Les réactions à l'environnement sont simulées au moyen d'un paradigme de «potentiel limité» selon lequel un arbre a un comportement à potentiel maximal dans des conditions optimales (à savoir, augmentation maximale du diamètre, taux de survie ou d'implantation). Cet optimum est ensuite réduit en fonction du contexte environnemental de la parcelle (par exemple, ombre, sécheresse) pour arriver à un comportement en rapport avec le milieu ambiant (figure 2).
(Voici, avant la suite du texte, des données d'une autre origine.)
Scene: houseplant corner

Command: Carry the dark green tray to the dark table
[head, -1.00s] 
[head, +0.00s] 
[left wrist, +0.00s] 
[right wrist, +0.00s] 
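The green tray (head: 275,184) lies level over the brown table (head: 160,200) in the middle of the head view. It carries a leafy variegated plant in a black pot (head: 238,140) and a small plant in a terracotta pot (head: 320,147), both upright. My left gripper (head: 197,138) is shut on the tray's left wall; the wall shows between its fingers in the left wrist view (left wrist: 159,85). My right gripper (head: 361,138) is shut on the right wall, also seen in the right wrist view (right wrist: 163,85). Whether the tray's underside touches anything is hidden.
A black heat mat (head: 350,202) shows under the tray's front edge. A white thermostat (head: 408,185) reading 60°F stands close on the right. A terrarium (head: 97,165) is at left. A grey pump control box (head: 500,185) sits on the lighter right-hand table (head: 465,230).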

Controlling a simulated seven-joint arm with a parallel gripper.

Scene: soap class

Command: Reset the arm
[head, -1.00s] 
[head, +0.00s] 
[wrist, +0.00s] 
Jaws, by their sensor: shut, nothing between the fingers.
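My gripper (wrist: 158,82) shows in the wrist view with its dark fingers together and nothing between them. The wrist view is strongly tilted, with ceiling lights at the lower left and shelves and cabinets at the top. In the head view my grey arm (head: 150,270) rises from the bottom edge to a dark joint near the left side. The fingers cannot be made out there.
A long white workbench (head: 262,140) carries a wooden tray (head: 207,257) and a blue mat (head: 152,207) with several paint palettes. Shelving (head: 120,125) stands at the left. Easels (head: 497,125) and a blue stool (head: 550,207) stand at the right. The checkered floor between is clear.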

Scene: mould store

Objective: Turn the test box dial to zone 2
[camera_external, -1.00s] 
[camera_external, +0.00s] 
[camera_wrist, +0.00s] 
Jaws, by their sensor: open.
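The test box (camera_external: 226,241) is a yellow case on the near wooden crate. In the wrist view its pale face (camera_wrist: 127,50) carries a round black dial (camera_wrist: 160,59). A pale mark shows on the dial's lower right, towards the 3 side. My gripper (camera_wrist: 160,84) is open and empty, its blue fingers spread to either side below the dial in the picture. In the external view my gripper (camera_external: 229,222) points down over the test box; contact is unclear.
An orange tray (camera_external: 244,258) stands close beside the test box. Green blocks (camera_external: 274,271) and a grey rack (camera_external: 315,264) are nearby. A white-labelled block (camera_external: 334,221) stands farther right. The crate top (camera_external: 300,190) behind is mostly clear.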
La concurrence dans le modèle est indirecte et dépend de la performance relative des différents arbres selon les conditions environnementales sur la parcelle type. Ces conditions peuvent être influencées par les arbres eux-mêmes (ainsi, la surface du feuillage d'un arbre influe sur la lumière disponible au-dessous), ou bien elles peuvent être considérées comme des variables exogènes (par exemple, la température). La compétition peut s'opérer de deux manières. La compétition pour la lumière est asymétrique: l'arbre à une hauteur donnée absorbe la lumière et réduit la ressource disponible pour les arbres situés aux niveaux inférieurs du couvert forestier. Dans la plupart des «gap models», la concurrence pour les ressources du sous-sol (eau, éléments nutritifs) est symétrique: chaque arbre dispose du même niveau commun de ressources que toute la parcelle. Ainsi, la concurrence dépend strictement du contexte de la trouée modélisée: seul l'arbre qui a la meilleure performance par rapport aux autres arbres de la parcelle est le plus prospère. Le succès, dans ce cas, dépend des conditions écologiques de la parcelle, des espèces présentes et de la taille relative des arbres; chacun de ces facteurs évolue avec le temps dans le modèle.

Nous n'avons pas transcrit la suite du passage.